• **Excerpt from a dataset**
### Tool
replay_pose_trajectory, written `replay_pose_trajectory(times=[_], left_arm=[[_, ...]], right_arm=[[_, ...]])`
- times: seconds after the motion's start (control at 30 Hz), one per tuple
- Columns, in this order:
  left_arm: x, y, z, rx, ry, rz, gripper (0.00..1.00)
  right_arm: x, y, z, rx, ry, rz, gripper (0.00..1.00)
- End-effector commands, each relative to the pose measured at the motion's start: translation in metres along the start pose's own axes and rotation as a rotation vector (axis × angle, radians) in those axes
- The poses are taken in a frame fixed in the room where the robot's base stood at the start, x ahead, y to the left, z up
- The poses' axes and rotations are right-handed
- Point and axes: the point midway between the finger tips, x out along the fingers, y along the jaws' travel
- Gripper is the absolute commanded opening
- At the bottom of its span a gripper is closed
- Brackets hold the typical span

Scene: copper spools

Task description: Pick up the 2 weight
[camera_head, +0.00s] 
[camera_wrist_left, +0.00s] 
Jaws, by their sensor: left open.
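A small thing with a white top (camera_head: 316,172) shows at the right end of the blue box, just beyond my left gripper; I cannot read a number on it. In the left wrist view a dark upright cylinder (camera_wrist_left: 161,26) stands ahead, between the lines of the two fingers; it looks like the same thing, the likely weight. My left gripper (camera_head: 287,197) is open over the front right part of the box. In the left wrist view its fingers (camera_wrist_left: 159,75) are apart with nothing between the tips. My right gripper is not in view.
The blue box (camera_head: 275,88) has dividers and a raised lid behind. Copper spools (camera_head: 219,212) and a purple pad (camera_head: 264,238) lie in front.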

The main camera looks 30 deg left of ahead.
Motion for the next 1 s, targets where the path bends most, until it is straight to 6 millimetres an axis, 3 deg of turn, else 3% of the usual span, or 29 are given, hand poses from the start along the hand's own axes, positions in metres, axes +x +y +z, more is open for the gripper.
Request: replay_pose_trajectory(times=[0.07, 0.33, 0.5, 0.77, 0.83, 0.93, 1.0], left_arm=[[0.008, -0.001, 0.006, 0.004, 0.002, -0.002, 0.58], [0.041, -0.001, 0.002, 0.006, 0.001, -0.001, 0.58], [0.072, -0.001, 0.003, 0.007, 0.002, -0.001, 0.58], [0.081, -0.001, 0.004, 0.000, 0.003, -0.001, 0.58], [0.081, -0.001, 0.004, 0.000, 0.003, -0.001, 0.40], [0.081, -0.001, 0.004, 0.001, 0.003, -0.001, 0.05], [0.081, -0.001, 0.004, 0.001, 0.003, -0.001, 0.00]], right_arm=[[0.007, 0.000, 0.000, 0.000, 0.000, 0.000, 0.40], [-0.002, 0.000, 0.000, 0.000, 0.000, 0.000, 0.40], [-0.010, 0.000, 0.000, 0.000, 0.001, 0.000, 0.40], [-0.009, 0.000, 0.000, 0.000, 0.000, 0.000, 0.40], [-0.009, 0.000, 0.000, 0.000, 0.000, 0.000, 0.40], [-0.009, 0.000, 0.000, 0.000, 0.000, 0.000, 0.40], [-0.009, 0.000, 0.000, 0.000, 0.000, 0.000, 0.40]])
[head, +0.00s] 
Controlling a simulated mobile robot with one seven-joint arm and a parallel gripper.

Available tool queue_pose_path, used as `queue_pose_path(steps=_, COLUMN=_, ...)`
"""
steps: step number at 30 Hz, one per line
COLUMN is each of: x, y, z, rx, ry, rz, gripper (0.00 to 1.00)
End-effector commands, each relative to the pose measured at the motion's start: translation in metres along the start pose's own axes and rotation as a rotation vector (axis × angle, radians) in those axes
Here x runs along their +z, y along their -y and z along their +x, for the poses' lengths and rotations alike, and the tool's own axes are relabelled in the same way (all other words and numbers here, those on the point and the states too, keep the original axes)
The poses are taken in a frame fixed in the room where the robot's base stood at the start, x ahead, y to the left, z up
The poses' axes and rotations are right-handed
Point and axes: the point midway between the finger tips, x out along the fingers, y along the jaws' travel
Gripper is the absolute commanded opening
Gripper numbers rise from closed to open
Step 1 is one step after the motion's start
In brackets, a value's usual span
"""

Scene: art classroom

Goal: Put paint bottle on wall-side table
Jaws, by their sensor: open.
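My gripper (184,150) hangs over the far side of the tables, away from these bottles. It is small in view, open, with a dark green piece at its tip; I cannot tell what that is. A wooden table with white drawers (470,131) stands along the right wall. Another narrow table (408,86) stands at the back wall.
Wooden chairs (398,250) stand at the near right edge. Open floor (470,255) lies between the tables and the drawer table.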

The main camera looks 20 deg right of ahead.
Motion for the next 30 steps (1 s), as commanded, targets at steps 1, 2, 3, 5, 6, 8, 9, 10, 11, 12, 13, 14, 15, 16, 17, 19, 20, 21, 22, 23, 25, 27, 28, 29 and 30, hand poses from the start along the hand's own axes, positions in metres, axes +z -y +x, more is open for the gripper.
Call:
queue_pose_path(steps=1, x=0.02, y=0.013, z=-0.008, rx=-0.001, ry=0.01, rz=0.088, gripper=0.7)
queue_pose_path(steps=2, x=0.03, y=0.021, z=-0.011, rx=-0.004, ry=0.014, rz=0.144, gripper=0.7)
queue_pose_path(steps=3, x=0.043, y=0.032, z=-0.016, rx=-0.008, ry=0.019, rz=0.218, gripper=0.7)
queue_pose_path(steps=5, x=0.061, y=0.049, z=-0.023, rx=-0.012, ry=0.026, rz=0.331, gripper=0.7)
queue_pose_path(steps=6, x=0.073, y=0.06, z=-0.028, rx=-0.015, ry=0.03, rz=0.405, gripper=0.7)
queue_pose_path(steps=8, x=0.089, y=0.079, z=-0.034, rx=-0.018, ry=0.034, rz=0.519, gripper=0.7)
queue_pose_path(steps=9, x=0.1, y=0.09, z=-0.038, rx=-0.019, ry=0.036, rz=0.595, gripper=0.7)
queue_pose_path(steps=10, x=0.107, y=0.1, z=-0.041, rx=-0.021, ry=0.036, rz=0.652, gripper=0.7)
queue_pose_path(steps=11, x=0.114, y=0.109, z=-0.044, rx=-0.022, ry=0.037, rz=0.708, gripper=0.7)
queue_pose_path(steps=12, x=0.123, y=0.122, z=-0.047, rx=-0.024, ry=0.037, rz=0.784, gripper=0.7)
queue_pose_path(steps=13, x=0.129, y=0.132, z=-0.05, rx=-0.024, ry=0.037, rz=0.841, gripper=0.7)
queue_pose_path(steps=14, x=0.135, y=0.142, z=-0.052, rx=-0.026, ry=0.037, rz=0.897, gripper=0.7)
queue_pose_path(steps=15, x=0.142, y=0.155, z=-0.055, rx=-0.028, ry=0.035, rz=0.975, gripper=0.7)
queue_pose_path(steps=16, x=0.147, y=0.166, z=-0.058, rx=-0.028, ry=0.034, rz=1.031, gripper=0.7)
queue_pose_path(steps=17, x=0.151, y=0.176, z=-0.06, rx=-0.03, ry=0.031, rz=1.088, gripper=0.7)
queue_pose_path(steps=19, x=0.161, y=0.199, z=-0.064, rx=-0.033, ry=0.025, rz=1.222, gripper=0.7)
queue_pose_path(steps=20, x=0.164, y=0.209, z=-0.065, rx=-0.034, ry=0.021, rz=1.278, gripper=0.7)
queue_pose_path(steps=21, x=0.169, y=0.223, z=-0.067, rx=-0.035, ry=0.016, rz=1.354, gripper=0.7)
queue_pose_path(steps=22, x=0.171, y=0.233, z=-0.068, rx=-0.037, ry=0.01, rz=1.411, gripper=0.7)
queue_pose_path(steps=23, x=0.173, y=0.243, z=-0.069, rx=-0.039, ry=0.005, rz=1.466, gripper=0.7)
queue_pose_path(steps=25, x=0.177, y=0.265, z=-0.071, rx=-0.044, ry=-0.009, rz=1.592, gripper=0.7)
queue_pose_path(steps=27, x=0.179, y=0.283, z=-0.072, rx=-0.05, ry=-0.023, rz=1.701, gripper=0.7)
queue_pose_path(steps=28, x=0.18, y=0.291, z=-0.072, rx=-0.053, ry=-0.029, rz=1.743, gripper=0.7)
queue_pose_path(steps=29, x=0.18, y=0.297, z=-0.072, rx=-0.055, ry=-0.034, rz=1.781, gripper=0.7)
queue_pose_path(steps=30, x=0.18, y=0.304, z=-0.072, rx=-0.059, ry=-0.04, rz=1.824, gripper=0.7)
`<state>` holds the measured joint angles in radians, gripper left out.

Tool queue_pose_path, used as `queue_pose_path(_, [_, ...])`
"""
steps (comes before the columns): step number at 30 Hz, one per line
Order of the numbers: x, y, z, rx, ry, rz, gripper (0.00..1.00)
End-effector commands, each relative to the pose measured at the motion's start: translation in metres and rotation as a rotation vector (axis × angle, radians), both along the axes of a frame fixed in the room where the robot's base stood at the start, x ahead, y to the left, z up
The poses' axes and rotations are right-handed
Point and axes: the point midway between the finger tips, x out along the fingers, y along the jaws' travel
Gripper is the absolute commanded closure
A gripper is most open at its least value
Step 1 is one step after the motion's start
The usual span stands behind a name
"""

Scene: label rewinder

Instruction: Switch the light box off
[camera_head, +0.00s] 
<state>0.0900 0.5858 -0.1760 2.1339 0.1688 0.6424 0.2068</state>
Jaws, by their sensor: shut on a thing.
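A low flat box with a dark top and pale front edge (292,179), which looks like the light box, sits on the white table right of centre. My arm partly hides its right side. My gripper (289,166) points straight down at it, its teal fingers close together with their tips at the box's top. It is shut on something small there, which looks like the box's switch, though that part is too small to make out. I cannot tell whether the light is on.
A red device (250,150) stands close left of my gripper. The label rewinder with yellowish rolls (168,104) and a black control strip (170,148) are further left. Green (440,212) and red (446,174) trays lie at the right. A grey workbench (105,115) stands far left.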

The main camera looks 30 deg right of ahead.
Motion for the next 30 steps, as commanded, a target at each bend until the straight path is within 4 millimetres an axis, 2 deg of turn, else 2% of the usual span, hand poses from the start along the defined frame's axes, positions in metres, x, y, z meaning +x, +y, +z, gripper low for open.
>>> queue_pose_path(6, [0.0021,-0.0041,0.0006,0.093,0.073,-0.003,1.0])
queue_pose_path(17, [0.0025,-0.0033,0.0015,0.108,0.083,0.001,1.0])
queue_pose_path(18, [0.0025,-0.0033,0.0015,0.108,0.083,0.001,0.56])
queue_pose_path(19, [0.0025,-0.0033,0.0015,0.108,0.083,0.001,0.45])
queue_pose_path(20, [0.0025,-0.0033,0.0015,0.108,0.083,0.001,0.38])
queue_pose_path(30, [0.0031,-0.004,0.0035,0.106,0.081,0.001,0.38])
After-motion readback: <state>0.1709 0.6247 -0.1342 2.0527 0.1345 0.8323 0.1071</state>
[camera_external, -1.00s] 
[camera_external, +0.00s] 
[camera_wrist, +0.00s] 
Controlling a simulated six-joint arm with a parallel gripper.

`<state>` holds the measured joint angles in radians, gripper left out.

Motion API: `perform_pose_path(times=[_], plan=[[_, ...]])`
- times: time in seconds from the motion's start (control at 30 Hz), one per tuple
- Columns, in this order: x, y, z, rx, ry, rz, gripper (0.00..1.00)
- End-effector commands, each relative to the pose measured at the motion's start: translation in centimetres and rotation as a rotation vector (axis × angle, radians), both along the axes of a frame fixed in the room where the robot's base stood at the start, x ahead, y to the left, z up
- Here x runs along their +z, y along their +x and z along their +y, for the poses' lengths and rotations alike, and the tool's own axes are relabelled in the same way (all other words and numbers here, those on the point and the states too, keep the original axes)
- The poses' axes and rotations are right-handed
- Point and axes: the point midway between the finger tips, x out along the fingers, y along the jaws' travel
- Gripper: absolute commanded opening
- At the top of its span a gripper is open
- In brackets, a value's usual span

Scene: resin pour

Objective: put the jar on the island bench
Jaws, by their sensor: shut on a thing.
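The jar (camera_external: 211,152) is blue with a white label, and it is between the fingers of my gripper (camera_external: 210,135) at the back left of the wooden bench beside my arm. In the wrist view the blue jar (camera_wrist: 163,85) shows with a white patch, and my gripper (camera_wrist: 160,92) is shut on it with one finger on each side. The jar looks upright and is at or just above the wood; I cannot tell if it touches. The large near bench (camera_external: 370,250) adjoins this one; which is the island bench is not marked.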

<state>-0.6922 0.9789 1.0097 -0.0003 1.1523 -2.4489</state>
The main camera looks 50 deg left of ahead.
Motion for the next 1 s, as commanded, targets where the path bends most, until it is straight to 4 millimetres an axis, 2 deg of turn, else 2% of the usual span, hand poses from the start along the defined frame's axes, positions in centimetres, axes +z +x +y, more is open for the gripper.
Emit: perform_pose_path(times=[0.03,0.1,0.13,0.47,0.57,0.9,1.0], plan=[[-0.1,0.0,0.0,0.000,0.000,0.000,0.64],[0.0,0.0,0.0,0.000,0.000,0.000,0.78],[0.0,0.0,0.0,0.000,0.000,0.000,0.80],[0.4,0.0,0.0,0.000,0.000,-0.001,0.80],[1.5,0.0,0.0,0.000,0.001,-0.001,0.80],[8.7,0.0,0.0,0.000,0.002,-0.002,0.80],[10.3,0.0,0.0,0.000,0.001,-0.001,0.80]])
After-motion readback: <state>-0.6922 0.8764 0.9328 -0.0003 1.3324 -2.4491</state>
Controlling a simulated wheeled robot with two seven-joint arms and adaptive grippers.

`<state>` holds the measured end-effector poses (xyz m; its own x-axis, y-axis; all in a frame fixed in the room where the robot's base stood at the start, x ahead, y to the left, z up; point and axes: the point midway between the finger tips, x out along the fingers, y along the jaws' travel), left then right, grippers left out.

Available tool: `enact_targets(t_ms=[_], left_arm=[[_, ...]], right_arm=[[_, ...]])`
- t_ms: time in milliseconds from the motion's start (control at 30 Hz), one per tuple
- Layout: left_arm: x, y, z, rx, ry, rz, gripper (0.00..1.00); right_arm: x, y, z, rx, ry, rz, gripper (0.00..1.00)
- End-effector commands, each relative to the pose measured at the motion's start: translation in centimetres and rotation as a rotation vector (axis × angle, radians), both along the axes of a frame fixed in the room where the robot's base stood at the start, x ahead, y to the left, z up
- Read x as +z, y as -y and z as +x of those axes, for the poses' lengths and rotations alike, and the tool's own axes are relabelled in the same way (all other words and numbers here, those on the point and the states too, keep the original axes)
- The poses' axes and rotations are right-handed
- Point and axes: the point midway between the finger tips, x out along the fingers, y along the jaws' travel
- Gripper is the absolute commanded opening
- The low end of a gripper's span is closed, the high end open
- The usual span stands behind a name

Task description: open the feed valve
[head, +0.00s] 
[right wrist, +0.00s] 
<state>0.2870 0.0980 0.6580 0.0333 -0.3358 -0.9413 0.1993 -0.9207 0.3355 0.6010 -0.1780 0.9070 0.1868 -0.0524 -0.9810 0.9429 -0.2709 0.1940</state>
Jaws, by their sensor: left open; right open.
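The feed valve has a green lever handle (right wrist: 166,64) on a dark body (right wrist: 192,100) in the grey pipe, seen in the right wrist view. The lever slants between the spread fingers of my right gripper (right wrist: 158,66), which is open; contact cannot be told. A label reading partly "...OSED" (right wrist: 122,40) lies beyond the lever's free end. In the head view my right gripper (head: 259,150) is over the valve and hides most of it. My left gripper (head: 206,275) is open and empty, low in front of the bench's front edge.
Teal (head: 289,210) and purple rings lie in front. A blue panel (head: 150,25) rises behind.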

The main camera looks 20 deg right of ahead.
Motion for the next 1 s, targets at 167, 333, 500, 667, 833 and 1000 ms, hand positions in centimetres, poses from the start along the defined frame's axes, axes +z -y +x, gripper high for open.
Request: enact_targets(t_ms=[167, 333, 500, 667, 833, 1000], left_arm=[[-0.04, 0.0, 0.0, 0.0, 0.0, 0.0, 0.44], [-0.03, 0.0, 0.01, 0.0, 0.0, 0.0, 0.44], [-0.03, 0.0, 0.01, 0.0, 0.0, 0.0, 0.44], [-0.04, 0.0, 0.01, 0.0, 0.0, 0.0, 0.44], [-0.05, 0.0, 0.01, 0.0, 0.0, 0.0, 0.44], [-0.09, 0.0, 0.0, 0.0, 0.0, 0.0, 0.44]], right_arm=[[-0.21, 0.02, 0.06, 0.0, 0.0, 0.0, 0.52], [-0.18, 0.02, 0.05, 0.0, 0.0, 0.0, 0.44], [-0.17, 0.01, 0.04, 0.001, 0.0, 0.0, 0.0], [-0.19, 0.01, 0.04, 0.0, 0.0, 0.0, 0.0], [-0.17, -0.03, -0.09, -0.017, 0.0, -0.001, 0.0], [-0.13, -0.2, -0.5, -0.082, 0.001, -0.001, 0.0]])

• **Stated exercise**
Find every line with "lengths" in the listing and state how many there are, nothing else.

• **Answer**
3